The Douglas Murray episode clarifies that the post-colonial struggle in Dr. Kavanagh’s mind is real. The Brits may be paying fair-market value for high-street chippies and off-licenses in Belfast, but they’re living rent-free in Christopher’s brain. Or leasing at below-market rates with an option to buy; there’s no public register for brain real-estate deals. I checked. In any case, Dr. Kavanagh could well spark joy by decolonizing and decluttering that brain: Kendi, Kondo; Kendi, Kondo; rinse, repeat.

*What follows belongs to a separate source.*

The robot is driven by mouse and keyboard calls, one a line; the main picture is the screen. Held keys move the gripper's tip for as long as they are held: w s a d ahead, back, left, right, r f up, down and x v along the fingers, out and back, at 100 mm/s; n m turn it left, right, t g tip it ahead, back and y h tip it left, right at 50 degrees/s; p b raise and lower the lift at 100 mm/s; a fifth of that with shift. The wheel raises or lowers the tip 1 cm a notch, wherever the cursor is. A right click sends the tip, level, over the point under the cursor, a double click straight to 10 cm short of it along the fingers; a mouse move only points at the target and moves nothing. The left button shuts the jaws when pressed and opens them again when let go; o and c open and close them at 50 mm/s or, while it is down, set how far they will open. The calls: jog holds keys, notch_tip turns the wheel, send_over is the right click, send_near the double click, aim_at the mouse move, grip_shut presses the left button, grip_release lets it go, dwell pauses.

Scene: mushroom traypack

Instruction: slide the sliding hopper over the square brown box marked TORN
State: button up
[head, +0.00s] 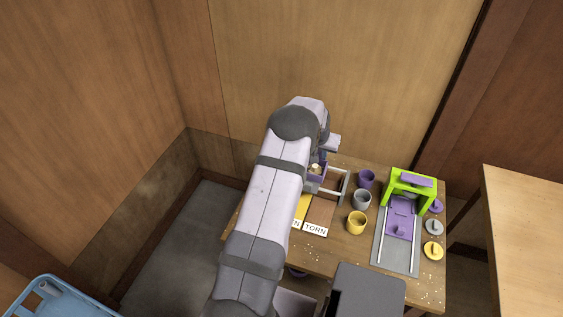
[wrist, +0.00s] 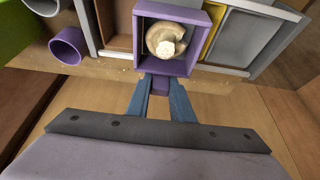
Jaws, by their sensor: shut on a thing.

Since the podcast focuses on guruspheric delivery, I think it only fair that my review should follow suit. Christopher disguises his Oxford Illuminati pedigree with an everyman’s Hibernian brogue. He even lays it on a bit thick for belief, if you ask me. The last time I heard something that thick was Jordan Peterson enlightening Sam Harris on the reality of Jesus’ resurrection. To Christopher, every “th” becomes an “ll”. Do you even lift (your tongue for a voiced dental fricative), bro? It took me some time to suss out who this “Heller Heying” person was. But I was determined to know, come Heller high water. Are these mannerisms a performative affectation, or an unfortunate accident of origin? If the latter, forget I said anything. My muller and faller taught me better.
Now to Dr. Browne. Given his fawning admiration for Carl Sagan, can he not see the backwardness of his galaxy-brain schema? Does he not realize that we are but one galaxy in a galactic cluster, one galactic cluster among—wait for it—billions and billions? From this perspective, a galaxy brain is but a modest thing. A pale grey dot, if you will.
I have given Dr. Browne and Dr. Kavanagh five stars on the assumption that the denominator is the aforementioned one billion stars. Gauge theory shows that five over a billion reduces to 0.0000000050 stars. The last zero is for Dr. Browne, who as a statistician, will appreciate the significant figure—in his case, particularly significant. I refer the podcast hosts to my Gauge Theory of Reviews, co-authored by Eric Weinstein. It’ll rock their puny minds when it comes out. Any day now. Aaaaaany day now. No, strike that. They don’t deserve it. Cretins!
Occasionally, this antipodean Abbot and Costello will stumble toward making a genuine argument. A ray of insight will peek through the clouds. Hallelujah! In their favor, they avoid the hand-waviness of a Russel Brand or a Deepak Chopra. They eschew the Chopratic method. Thank heaven for small mercies. [Dry Scott Adams chuckle]
Insights or not, there’s no excuse for the theme music. Holy Shankar, Batman! A real sitar would be appropriation enough, no matter how ironic. But a synthesized sitar? How would these hosts like it if I appropriated the greats of their canon—Erasure, Vangelis, Astley—and set them to sitar? I feel assured that they would give me up, let me down, run around and desert me. And who could blame them?
Finally, Drs. Kavanagh and Browne betray xir lily-white CIS sympathies by never bothering to list xir pronouns. Microaggress much? In the interests of inclusivity, I’m happy to disclose my pronouns: personal pronouns, antecedent pronouns, relative pronouns, demonstrative pronouns, indefinite pronouns, reflexive pronouns, intensive pronouns, possessive pronouns, interrogative pronouns. I include them all, without fear or favor. Additionally, my pronouns are object pronouns for object case and subject pronouns for subject case. To who it may concern: This is plain common sense.
In short, Decoding the Gurus is a long-form podcast that’s short on form and long on long. It’s a bubble bath after the IDW salt mines, an aural dose of Goop-remover, a conceptual penile implant with unbelievable thinkers that the world doesn’t know. Except Iceland. Apparently, they’re huge in Iceland.